Required work -> Reproduce the listing word for word. Skip any image.
+--
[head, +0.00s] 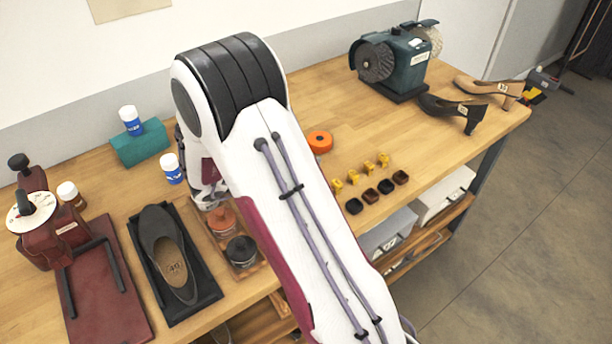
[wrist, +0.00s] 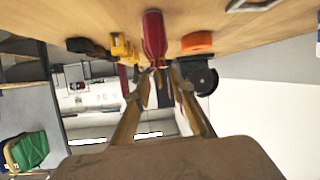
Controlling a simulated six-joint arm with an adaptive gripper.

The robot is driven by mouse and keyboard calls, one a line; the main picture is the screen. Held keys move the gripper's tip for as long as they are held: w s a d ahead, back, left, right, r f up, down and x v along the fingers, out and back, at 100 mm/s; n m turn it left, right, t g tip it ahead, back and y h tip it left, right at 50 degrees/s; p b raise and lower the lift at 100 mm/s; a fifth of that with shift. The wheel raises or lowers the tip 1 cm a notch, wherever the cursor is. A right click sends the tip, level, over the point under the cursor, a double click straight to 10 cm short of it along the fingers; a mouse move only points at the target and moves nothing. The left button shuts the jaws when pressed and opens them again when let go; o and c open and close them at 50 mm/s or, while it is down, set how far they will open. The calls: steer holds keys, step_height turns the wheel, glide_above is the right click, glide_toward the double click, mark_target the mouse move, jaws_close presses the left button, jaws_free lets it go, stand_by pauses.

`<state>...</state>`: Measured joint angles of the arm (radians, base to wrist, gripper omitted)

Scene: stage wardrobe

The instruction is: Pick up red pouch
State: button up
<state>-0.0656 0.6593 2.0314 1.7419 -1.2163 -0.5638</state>
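A glossy red object (wrist: 154,35), wide at one end and tapering to a narrow neck, shows at the top middle of the wrist view. It is the only bright red thing there, but I cannot tell for sure that it is the pouch. My gripper (wrist: 158,75) has its two fingers apart, with the narrow end of the red object in line with the gap. I see no grip on it, and contact is unclear. In the head view my arm hides my gripper and the red object.
An orange roll (head: 320,142) and several small yellow and dark pieces lie right of my arm. Tins stand on a wooden tray (head: 216,240). A dark shoe (head: 168,253), a dark red press (head: 52,228) and white bottles are left. A grinder (head: 390,62) and heeled shoes stand far right.

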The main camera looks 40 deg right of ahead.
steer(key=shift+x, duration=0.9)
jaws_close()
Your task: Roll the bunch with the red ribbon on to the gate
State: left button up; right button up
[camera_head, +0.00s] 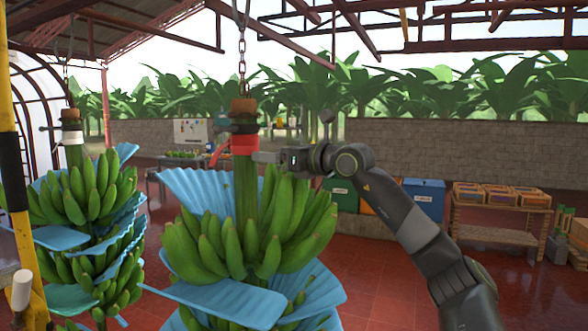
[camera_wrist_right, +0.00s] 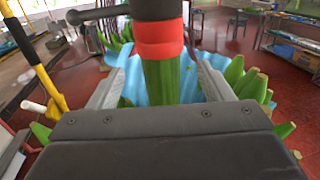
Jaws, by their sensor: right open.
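The bunch with the red ribbon (camera_head: 243,146) hangs from a chain at the centre, its green bananas (camera_head: 265,235) layered with blue sheets. The ribbon also shows around the stem in the right wrist view (camera_wrist_right: 160,42), below a black band. My right gripper (camera_head: 262,157) is at the stem just below the ribbon. In the right wrist view its open fingers (camera_wrist_right: 158,85) stand on either side of the green stem. I cannot tell if they touch it. A dark arched frame (camera_head: 38,95) stands at far left; I cannot tell if it is the gate. My left gripper is out of view.
A second bunch (camera_head: 85,200) with a white band hangs at left. A yellow post (camera_head: 22,200) with a white cylinder stands at the left edge. Blue bins (camera_head: 424,197) and a rack of crates (camera_head: 500,195) stand behind at right. Red tiled floor is open at lower right.

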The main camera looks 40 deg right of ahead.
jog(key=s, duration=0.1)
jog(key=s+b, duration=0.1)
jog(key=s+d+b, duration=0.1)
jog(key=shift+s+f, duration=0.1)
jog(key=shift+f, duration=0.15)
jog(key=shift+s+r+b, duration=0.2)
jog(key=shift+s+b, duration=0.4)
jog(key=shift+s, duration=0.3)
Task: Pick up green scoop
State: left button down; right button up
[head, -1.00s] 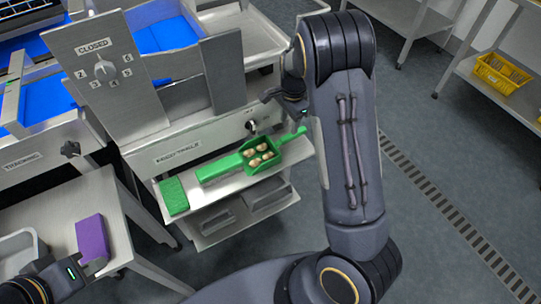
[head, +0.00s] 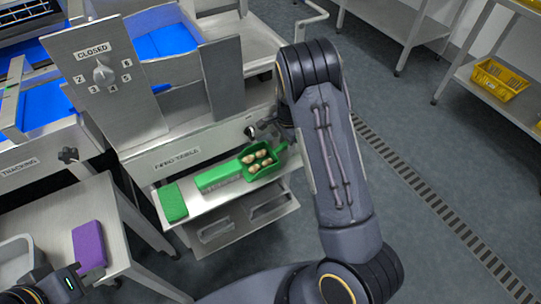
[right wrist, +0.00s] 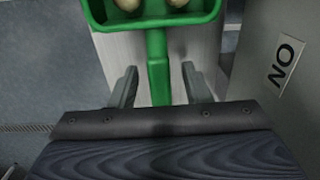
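The green scoop (head: 280,158) lies on the shelf under the panel with the dial, with several pale brown pieces in its pan. Its handle is hidden behind my right arm in the head view. In the right wrist view the scoop (right wrist: 158,40) is at the top, its handle running down between the two fingers. My right gripper (right wrist: 160,84) is open, with a finger on each side of the handle and visible gaps. My left gripper (head: 76,272) is at the lower left, close to a purple block; its fingers are too unclear to judge.
A green brush-like piece (head: 218,176) lies beside the scoop, and a green pad (head: 173,203) sits further left on the shelf. The purple block (head: 89,245) rests on a metal table. A yellow crate (head: 500,80) stands on a rack at right. Floor on the right is open.

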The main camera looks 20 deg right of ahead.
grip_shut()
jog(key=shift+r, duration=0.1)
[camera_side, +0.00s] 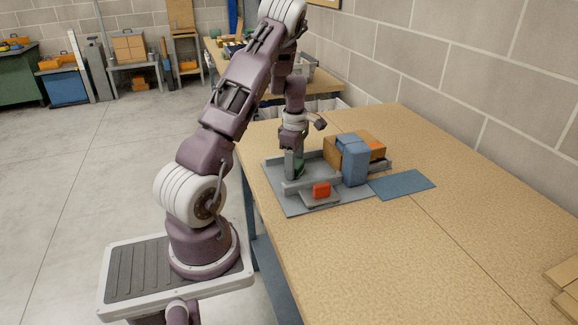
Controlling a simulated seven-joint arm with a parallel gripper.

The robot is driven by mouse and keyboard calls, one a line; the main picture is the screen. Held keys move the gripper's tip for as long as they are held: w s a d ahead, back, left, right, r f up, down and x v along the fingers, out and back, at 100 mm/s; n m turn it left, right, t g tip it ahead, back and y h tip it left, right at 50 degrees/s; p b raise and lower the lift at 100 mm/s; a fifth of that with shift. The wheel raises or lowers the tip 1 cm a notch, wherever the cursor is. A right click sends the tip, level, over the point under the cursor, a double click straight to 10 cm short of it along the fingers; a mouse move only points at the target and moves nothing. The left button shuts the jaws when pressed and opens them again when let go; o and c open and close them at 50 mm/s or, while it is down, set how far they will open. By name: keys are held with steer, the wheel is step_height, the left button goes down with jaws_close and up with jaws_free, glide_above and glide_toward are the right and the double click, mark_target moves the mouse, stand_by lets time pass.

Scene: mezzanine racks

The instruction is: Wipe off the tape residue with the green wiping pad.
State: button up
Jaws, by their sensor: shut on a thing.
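My gripper (293,162) points down over the left part of a grey tray-like fixture (285,203) on the workbench. It is shut on the green wiping pad (299,168), of which only a small dark green part shows between and beside the fingers. The pad is low over the fixture; I cannot tell whether it touches the surface. I cannot make out the tape residue in this view.
A blue block-like item (355,162) and a cardboard box (341,145) stand just right of my gripper. A blue mat (403,185) lies to the right. The bench (440,250) is clear in front.

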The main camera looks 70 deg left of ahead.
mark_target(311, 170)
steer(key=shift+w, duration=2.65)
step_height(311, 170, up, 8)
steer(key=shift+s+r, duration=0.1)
+--
Written solution ->
[head, +0.00s] 
[wrist, +0.00s] 
Controlling a simulated six-joint arm with an adaptive gripper.

The robot is driven by mouse and keyboard calls, one a line; the main picture is the screen. Held keys move the gripper's tip for as long as they are held: w s a d ahead, back, left, right, r f up, down and x v along the fingers, out and back, at 100 mm/s; n m turn it left, right, t g tip it ahead, back and y h tip it left, right at 50 degrees/s; p b raise and lower the lift at 100 mm/s; a fifth of that with shift. The wheel raises or lowers the tip 1 cm a notch, wherever the cursor is. A right click sends the tip, level, over the point under the cursor, a double click straight to 10 cm short of it along the fingers; a mouse move only points at the target and moves nothing. The left button shuts the jaws when pressed and opens them again when let go; o and c open and close them at 50 mm/s or, while it is down, set how far they will open. The calls: steer holds keys, step_height turns the wheel, glide_above is the right click, glide_toward the double click, mark_target the mouse move, jaws_close presses the left button, jaws_free lets it go, stand_by pauses.

`<state>...</state>`: Measured joint angles of the arm (radians, base to wrist, gripper omitted)

Scene: stage wardrobe

The instruction is: Pick up red pouch
State: button up
<state>-0.0656 0.6593 2.0314 1.7419 -1.2163 -0.5638</state>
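A glossy red object (wrist: 154,35), wide at one end and tapering to a narrow neck, shows at the top middle of the wrist view. It is the only bright red thing there, but I cannot tell for sure that it is the pouch. My gripper (wrist: 158,75) has its two fingers apart, with the narrow end of the red object in line with the gap. I see no grip on it, and contact is unclear. In the head view my arm hides my gripper and the red object.
An orange roll (head: 320,142) and several small yellow and dark pieces lie right of my arm. Tins stand on a wooden tray (head: 216,240). A dark shoe (head: 168,253), a dark red press (head: 52,228) and white bottles are left. A grinder (head: 390,62) and heeled shoes stand far right.

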The main camera looks 40 deg right of ahead.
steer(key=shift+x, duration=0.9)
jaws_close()
Your task: Roll the bunch with the red ribbon on to the gate
State: left button up; right button up
[camera_head, +0.00s] 
[camera_wrist_right, +0.00s] 
Jaws, by their sensor: right open.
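The bunch with the red ribbon (camera_head: 243,146) hangs from a chain at the centre, its green bananas (camera_head: 265,235) layered with blue sheets. The ribbon also shows around the stem in the right wrist view (camera_wrist_right: 160,42), below a black band. My right gripper (camera_head: 262,157) is at the stem just below the ribbon. In the right wrist view its open fingers (camera_wrist_right: 158,85) stand on either side of the green stem. I cannot tell if they touch it. A dark arched frame (camera_head: 38,95) stands at far left; I cannot tell if it is the gate. My left gripper is out of view.
A second bunch (camera_head: 85,200) with a white band hangs at left. A yellow post (camera_head: 22,200) with a white cylinder stands at the left edge. Blue bins (camera_head: 424,197) and a rack of crates (camera_head: 500,195) stand behind at right. Red tiled floor is open at lower right.

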The main camera looks 40 deg right of ahead.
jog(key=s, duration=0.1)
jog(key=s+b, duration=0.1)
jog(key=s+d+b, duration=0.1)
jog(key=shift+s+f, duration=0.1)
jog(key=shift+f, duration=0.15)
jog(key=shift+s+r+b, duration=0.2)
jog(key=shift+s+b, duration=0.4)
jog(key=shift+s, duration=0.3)
Task: Pick up green scoop
State: left button down; right button up
[head, -1.00s] 
[head, +0.00s] 
[right wrist, +0.00s] 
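The green scoop (head: 280,158) lies on the shelf under the panel with the dial, with several pale brown pieces in its pan. Its handle is hidden behind my right arm in the head view. In the right wrist view the scoop (right wrist: 158,40) is at the top, its handle running down between the two fingers. My right gripper (right wrist: 160,84) is open, with a finger on each side of the handle and visible gaps. My left gripper (head: 76,272) is at the lower left, close to a purple block; its fingers are too unclear to judge.
A green brush-like piece (head: 218,176) lies beside the scoop, and a green pad (head: 173,203) sits further left on the shelf. The purple block (head: 89,245) rests on a metal table. A yellow crate (head: 500,80) stands on a rack at right. Floor on the right is open.

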The main camera looks 20 deg right of ahead.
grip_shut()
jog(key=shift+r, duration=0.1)
[camera_side, +0.00s] 
Controlling a simulated seven-joint arm with a parallel gripper.

The robot is driven by mouse and keyboard calls, one a line; the main picture is the screen. Held keys move the gripper's tip for as long as they are held: w s a d ahead, back, left, right, r f up, down and x v along the fingers, out and back, at 100 mm/s; n m turn it left, right, t g tip it ahead, back and y h tip it left, right at 50 degrees/s; p b raise and lower the lift at 100 mm/s; a fifth of that with shift. The wheel raises or lowers the tip 1 cm a notch, wherever the cursor is. A right click sends the tip, level, over the point under the cursor, a double click straight to 10 cm short of it along the fingers; a mouse move only points at the target and moves nothing. The left button shuts the jaws when pressed and opens them again when let go; o and c open and close them at 50 mm/s or, while it is down, set how far they will open. By name: keys are held with steer, the wheel is step_height, the left button goes down with jaws_close and up with jaws_free, glide_above and glide_toward are the right and the double click, mark_target moves the mouse, stand_by lets time pass.

Scene: mezzanine racks

The instruction is: Wipe off the tape residue with the green wiping pad.
State: button up
Jaws, by their sensor: shut on a thing.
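My gripper (293,162) points down over the left part of a grey tray-like fixture (285,203) on the workbench. It is shut on the green wiping pad (299,168), of which only a small dark green part shows between and beside the fingers. The pad is low over the fixture; I cannot tell whether it touches the surface. I cannot make out the tape residue in this view.
A blue block-like item (355,162) and a cardboard box (341,145) stand just right of my gripper. A blue mat (403,185) lies to the right. The bench (440,250) is clear in front.

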The main camera looks 70 deg left of ahead.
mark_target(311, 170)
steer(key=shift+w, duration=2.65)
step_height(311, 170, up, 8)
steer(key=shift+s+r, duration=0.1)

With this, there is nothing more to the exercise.